You must stop continuously punishing yourself for your actions, whether that be through shaming or criticizing yourself or not allowing yourself to enjoy aspects of your life because of your past.
Acknowledge that the guilt is there. Label the different emotions you feel. You feel guilt (obviously) but maybe also regret, shame, sadness, fury, disappointment, longing.
The way forward is acknowledging all of how you feel, and showing yourself love and kindness. Help the guilt release itself by allowing yourself to feel it. Everytime you feel guilty, place a hand over your heart and repeat something like "I did then what I knew how to do. I am so sorry, and I forgive myself.". You may want to cry, and that's ok.
From Past to Present: Unlearning the "Shoulds"
Adult You may still be holding yourself to a standard that you never personally had a say in defining. Your deep sense of guilt may be an unconscious reaction that gets triggered because, at some point, you learned that others' emotions, thoughts, or needs were somehow more important or worthy than your own.
You may have been called selfish, lazy, needy, immoral, etc.

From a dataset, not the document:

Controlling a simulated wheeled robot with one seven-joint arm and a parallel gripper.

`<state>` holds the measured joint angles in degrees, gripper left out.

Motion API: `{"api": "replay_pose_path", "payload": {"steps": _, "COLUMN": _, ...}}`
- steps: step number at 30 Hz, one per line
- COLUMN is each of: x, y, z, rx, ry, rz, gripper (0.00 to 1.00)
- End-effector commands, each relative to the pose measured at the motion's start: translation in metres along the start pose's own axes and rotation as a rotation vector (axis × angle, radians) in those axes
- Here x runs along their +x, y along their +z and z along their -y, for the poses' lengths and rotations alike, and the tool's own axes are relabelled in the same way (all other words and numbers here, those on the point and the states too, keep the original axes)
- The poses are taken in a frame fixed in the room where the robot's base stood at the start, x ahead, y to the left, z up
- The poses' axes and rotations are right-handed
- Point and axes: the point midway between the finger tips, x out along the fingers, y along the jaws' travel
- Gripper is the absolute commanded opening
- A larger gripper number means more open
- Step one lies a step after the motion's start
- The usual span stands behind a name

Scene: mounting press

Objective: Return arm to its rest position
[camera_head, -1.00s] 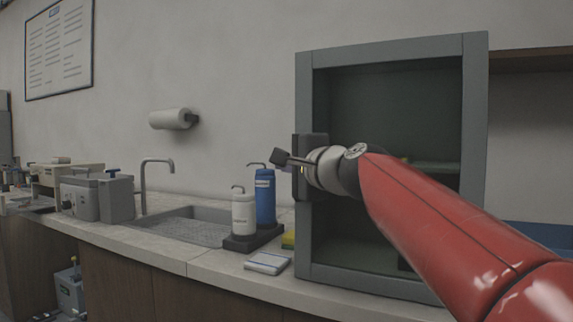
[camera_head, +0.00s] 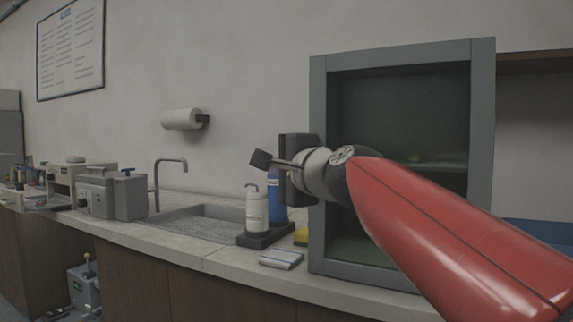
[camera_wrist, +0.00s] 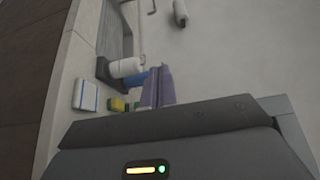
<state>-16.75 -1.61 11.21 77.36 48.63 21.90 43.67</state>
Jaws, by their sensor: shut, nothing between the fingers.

You may have been left to your own devices when it came to soothing big feelings or finding emotional support. Displaying your needs may have been met with shame, blame, abandonment, rejection, invalidation, or worse.
Separating healthy guilt from unhealthy, irrational guilt begins with connecting with your inner child and giving yourself compassion and having unconditional acceptance for all those feelings and needs you may have been denied. Accept them as valid. Own and express them, now.
Embrace the reality of your present, rather than your past - which is that you are no longer responsible for this guilt and shame. You never were.
The things that were outside of your control and that distorted your ability to connect with your Self are long gone. It's your mission now to reclaim your life.
Guilt is not a useless emotion. Learn what it has to teach you about your old ways of coping. Adopt healthier coping strategies. Live your life in alignment with your OWN values, needs, and thoughts. You deserve it.